**WHAT YOU HAVE TO DO**
Output the data word for word, dropping every image.

**SOURCE MATERIAL**
--*--
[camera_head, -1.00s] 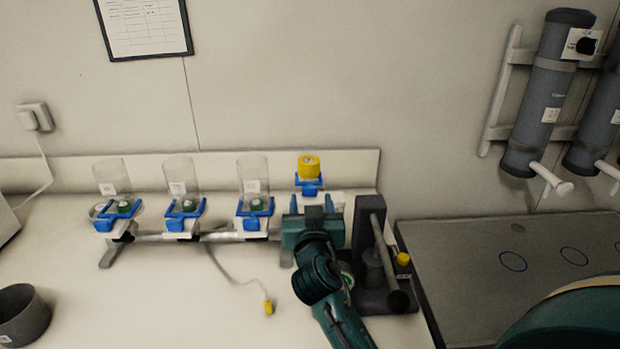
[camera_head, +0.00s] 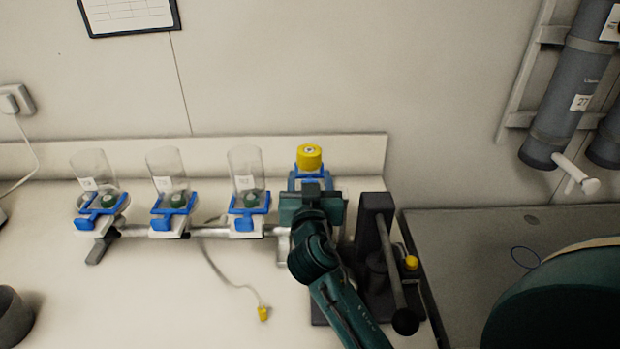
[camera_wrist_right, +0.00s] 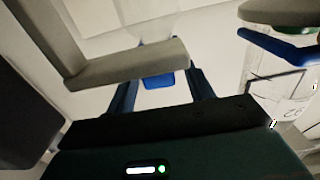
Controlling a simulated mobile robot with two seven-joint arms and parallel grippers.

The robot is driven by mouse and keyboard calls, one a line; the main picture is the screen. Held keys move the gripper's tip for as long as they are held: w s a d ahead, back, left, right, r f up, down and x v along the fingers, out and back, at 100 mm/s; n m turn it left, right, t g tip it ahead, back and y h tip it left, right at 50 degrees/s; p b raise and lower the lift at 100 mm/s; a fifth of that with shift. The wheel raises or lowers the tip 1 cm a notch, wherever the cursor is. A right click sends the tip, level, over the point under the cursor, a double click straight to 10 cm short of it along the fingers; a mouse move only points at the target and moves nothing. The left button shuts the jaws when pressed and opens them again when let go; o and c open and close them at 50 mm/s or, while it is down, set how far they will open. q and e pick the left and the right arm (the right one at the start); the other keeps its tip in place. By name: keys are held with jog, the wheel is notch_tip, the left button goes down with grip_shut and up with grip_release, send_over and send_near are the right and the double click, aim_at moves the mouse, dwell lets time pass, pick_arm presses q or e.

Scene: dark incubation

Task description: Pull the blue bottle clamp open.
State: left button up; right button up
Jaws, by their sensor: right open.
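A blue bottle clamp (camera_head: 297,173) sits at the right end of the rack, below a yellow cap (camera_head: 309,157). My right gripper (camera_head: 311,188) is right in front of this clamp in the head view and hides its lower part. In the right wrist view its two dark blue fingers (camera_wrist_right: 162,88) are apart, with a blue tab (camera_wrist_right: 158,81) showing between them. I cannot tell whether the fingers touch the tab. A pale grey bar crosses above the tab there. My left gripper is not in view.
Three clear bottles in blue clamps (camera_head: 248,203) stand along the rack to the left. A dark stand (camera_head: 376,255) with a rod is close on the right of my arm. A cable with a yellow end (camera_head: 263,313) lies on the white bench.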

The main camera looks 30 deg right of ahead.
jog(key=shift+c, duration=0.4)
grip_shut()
--*--
**WRITTEN RESPONSE**
[camera_head, -1.00s] 
[camera_head, +0.00s] 
[camera_wrist_right, +0.00s] 
Controlling a simulated mobile robot with two seven-joint arms and parallel grippers.

The robot is driven by mouse and keyboard calls, one a line; the main picture is the screen. Held keys move the gripper's tip for as long as they are held: w s a d ahead, back, left, right, r f up, down and x v along the fingers, out and back, at 100 mm/s; n m turn it left, right, t g tip it ahead, back and y h tip it left, right at 50 degrees/s; p b raise and lower the lift at 100 mm/s; a fifth of that with shift. The wheel raises or lowers the tip 1 cm a notch, wherever the cursor is. A right click sends the tip, level, over the point under the cursor, a double click straight to 10 cm short of it along the fingers; a mouse move only points at the target and moves nothing. The left button shuts the jaws when pressed and opens them again when let go; o and c open and close them at 50 mm/s or, while it is down, set how far they will open. q and e pick the left and the right arm (the right one at the start); the other keeps its tip in place. By name: keys are held with jog, the wheel is notch_tip, the left button goes down with grip_shut and up with grip_release, send_over and send_near are the right and the double click, aim_at moves the mouse, dwell lets time pass, pick_arm presses q or e.

Scene: dark incubation

Task description: Pull the blue bottle clamp open.
State: left button up; right button up
Jaws, by their sensor: right open.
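A blue bottle clamp (camera_head: 297,173) sits at the right end of the rack, below a yellow cap (camera_head: 309,157). My right gripper (camera_head: 311,188) is right in front of this clamp in the head view and hides its lower part. In the right wrist view its two dark blue fingers (camera_wrist_right: 162,88) are apart, with a blue tab (camera_wrist_right: 158,81) showing between them. I cannot tell whether the fingers touch the tab. A pale grey bar crosses above the tab there. My left gripper is not in view.
Three clear bottles in blue clamps (camera_head: 248,203) stand along the rack to the left. A dark stand (camera_head: 376,255) with a rod is close on the right of my arm. A cable with a yellow end (camera_head: 263,313) lies on the white bench.

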The main camera looks 30 deg right of ahead.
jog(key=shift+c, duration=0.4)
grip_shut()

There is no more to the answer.